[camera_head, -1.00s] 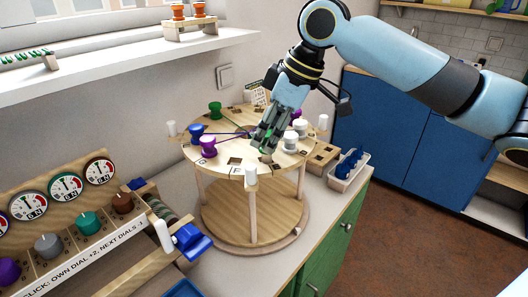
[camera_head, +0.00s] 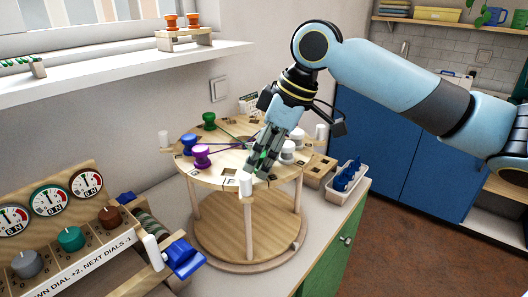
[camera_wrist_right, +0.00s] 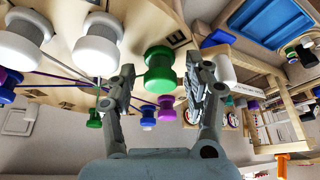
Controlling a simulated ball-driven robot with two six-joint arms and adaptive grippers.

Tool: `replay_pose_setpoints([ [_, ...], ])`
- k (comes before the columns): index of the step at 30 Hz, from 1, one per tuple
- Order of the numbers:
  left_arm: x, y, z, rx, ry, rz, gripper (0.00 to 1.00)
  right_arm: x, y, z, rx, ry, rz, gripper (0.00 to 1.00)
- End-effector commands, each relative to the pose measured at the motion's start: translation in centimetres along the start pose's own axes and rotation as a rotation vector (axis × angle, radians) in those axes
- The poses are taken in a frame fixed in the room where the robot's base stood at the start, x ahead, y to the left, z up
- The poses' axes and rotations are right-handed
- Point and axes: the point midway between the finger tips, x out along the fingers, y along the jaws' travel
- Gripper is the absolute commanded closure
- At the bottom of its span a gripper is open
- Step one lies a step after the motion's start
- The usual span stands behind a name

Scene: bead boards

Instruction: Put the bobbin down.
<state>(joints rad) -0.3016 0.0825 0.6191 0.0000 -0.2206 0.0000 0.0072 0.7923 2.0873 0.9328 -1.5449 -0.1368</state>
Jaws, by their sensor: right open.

▶ [WRITTEN PROBLEM] With all pictures left out, please transcribe exactly the lines from the start of the material through the line with "right_arm: x, y, z, rx, ry, rz, gripper".

▶ [RESPONSE TO THE TASK]
[camera_head, -1.00s] 
[camera_head, +0.00s] 
[camera_wrist_right, +0.00s] 
Controlling a simulated ball-driven robot with two six-joint arms and adaptive grippers.

Tool: `replay_pose_setpoints([ [_, ...], ])`
- k (comes before the columns): index of the step at 30 Hz, from 1, one per tuple
- Order of the numbers:
  left_arm: x, y, z, rx, ry, rz, gripper (0.00 to 1.00)
  right_arm: x, y, z, rx, ry, rz, gripper (0.00 to 1.00)

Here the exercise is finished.